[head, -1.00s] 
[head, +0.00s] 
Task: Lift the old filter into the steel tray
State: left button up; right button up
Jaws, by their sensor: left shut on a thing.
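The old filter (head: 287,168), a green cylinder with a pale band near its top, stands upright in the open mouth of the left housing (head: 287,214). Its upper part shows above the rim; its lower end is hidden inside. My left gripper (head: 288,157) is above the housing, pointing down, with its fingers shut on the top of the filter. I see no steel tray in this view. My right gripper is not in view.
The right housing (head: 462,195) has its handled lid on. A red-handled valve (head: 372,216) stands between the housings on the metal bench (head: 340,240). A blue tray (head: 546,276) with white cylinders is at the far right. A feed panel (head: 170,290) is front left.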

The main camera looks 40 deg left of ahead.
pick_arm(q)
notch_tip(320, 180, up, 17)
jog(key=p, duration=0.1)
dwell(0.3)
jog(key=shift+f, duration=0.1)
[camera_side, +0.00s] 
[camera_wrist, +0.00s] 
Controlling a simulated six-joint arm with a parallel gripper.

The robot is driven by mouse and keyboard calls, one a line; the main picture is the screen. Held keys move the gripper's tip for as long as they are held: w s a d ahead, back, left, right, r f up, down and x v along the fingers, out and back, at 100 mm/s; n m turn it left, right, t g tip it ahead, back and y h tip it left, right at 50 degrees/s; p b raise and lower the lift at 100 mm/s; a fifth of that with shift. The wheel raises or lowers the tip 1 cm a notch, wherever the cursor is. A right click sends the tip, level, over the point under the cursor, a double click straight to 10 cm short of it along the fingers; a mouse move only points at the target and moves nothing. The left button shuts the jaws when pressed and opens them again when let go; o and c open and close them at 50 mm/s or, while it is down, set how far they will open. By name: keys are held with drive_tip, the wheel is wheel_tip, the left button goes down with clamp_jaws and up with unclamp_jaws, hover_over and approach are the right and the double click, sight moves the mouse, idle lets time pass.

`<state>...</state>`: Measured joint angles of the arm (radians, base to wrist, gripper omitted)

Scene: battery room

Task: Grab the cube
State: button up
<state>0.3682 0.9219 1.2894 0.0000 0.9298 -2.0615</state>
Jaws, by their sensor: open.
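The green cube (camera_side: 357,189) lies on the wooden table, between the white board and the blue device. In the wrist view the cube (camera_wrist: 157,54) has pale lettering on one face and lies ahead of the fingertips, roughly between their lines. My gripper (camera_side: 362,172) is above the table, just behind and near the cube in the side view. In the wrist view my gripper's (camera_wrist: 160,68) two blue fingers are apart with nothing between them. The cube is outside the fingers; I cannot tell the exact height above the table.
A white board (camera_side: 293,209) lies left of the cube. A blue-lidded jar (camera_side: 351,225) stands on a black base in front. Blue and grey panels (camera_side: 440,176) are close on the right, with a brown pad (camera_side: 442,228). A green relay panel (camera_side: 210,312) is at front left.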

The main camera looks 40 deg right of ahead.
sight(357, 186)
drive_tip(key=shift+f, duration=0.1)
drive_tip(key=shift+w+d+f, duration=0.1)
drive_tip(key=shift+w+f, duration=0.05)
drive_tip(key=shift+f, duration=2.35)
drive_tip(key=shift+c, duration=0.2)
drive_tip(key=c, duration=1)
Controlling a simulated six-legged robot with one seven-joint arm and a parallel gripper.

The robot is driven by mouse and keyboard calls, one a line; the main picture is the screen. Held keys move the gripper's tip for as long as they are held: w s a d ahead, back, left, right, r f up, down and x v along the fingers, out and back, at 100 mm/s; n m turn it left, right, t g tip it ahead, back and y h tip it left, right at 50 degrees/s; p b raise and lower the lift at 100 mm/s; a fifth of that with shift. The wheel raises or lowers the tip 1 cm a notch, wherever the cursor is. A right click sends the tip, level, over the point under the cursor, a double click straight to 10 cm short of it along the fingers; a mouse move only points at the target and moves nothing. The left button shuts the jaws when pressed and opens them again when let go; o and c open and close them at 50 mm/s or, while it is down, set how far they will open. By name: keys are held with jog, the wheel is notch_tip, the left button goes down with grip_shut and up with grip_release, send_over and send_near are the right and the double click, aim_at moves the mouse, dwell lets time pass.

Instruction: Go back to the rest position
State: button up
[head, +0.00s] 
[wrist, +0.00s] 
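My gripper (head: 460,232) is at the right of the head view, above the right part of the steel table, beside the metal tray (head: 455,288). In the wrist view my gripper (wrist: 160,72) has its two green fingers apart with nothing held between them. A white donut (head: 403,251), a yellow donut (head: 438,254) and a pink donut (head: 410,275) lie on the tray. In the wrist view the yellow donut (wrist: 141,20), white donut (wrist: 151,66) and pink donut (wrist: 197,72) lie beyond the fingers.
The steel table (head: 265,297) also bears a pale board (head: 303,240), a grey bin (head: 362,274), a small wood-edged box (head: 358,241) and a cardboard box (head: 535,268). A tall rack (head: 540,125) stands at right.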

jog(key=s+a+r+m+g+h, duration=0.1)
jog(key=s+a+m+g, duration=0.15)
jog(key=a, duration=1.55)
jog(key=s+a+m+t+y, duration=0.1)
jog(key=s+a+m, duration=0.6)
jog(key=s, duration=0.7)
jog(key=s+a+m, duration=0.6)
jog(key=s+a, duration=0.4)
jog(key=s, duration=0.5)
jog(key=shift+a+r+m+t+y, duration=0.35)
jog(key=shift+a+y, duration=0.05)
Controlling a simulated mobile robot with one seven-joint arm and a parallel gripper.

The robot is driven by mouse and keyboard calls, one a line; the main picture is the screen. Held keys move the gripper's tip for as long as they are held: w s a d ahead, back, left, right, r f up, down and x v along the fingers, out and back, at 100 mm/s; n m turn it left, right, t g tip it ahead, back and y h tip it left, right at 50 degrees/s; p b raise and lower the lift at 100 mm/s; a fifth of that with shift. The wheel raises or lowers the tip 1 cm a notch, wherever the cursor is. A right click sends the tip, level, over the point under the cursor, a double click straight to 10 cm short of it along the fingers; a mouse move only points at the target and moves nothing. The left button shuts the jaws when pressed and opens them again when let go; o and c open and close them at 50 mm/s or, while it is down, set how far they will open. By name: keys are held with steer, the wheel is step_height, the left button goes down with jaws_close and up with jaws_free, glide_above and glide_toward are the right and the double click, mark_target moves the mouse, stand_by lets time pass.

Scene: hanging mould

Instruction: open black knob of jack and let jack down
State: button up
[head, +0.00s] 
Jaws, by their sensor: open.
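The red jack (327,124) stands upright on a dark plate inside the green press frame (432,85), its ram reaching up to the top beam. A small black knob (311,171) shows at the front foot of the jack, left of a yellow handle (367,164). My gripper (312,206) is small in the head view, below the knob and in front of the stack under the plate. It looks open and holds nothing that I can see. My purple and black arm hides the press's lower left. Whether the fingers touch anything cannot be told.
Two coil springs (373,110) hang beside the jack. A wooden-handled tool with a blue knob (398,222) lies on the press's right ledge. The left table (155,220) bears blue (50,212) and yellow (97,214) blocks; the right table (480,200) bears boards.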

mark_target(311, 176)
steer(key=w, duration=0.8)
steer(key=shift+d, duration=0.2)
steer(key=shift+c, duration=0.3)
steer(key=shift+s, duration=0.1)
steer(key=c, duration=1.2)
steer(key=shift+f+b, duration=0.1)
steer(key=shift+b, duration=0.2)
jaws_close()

....

Written instruction:
From the entries, copy out each line containing the word "Task".

Answer for this exercise:
Task: Lift the old filter into the steel tray
Task: Grab the cube

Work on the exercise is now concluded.